Ratings agency Moody’s has published an article discussing the announcement from French reinsurer SCOR about the triggering of their catastrophe linked contingent capital facility. Just over a week ago SCOR announced that the facility had successfully been triggered and would pay them €75m due to their rising catastrophe losses.
Moody’s say that they see the triggering of the contingent capital facility as credit positive, something that is particularly important for both insurers and reinsurers in Europe with the impending Solvency II capital adequacy rules approaching. They said that the equity placement that the facility mandates, strengthens SCOR’s balance sheet with ‘high-quality capital in advance of the 2011 U.S. hurricane and EU windstorm season’. They continue to say that the contingent capital payout benefits SCOR by providing ‘the strongest form of capital at a time when such capital may be depleted, or in short supply from the market.’

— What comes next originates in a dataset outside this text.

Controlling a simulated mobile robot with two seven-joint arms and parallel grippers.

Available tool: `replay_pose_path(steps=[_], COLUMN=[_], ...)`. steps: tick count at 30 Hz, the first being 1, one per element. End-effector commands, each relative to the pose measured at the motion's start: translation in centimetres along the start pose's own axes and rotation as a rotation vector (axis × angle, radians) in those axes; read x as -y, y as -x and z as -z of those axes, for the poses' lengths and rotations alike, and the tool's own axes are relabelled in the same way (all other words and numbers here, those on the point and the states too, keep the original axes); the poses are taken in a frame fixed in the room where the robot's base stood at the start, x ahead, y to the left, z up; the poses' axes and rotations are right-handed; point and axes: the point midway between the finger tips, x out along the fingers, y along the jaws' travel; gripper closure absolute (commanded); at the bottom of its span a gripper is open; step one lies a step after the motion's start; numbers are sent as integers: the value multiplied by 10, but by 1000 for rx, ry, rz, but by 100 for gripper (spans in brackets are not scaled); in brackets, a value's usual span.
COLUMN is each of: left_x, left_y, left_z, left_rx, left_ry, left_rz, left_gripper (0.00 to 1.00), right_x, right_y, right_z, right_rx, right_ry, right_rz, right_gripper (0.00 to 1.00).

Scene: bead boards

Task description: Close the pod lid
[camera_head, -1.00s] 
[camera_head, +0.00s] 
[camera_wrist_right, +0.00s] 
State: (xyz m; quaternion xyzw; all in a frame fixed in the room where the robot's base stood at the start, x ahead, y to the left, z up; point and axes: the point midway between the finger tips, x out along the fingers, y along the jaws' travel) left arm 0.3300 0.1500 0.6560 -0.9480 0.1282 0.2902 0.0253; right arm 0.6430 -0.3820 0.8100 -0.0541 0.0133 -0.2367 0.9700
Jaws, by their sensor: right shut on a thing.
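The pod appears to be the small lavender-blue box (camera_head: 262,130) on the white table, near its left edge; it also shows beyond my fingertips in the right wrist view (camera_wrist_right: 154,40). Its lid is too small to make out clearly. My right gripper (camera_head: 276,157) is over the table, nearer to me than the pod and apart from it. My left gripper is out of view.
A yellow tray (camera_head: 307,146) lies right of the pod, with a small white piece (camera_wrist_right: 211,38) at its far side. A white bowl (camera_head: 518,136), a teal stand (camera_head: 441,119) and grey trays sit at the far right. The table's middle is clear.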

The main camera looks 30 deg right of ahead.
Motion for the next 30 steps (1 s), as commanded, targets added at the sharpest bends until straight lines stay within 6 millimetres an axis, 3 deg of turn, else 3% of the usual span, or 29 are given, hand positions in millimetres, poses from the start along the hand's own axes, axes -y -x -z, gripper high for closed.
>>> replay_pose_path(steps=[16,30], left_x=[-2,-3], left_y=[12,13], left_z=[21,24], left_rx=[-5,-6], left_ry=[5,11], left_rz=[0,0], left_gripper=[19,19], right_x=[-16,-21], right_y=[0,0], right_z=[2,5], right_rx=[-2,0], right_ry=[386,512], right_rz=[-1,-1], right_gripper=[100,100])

Positive statements from a ratings agency, in fact reminiscent of the kind of sentiment ratings agencies used to apply to other types of just-in-time capital such as catastrophe bonds. The benefits of an instrument such as contingent capital (or indeed catastrophe bonds) are often in the predictability of the triggers, the timeliness of these instruments coming into play and the speed of payout, when compared to other sources of reinsurance or retro cover. It makes a lot of sense for re/insurers to utilise contingent capital arrangements, particularly when they are linked to their loss experience, as yet another alternative part of their risk transfer mix.

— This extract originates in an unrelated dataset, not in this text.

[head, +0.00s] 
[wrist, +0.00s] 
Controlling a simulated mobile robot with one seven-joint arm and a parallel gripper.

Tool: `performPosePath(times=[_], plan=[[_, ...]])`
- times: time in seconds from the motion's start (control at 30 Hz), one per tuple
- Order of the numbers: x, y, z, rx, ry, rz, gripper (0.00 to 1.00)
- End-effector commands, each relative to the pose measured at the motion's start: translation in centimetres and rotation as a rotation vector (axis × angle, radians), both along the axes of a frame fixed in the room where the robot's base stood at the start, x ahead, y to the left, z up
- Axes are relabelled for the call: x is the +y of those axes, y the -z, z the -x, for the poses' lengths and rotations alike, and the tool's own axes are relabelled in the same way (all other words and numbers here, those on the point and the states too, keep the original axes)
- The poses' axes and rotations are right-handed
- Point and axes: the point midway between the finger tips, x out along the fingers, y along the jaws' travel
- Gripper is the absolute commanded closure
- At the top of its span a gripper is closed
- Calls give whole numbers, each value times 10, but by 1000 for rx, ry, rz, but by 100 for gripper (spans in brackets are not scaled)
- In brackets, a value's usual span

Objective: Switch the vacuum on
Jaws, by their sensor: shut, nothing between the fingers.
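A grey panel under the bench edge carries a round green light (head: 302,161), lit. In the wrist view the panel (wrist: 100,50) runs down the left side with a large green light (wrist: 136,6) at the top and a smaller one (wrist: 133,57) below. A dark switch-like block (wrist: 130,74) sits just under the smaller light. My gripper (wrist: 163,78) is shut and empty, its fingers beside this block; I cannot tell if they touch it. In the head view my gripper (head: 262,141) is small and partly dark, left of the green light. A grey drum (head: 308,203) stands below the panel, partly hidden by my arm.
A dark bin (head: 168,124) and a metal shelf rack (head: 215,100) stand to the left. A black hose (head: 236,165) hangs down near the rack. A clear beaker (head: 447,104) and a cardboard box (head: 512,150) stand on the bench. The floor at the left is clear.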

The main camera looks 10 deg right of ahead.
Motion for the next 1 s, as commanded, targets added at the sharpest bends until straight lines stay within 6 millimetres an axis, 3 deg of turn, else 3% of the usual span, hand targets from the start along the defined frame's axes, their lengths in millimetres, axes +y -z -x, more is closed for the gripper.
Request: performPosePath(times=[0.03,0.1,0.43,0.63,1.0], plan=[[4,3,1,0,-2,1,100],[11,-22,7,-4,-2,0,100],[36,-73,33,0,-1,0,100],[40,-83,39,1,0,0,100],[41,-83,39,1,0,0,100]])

Moody’s finish their article by saying that they anticipate that other insurers and reinsurers will consider creating similar facilities that strengthen their balance sheet following losses. We agree, it is beginning to look like some of the impending regulations will push re/insurers to focus even more on shoring up their capital with various forms of post-event financing (particularly where they can tap into the capital markets) and contingent capital along with cat bonds are likely to play a big part in that.
Allianz also announced a €500m contingent capital facility within the last week.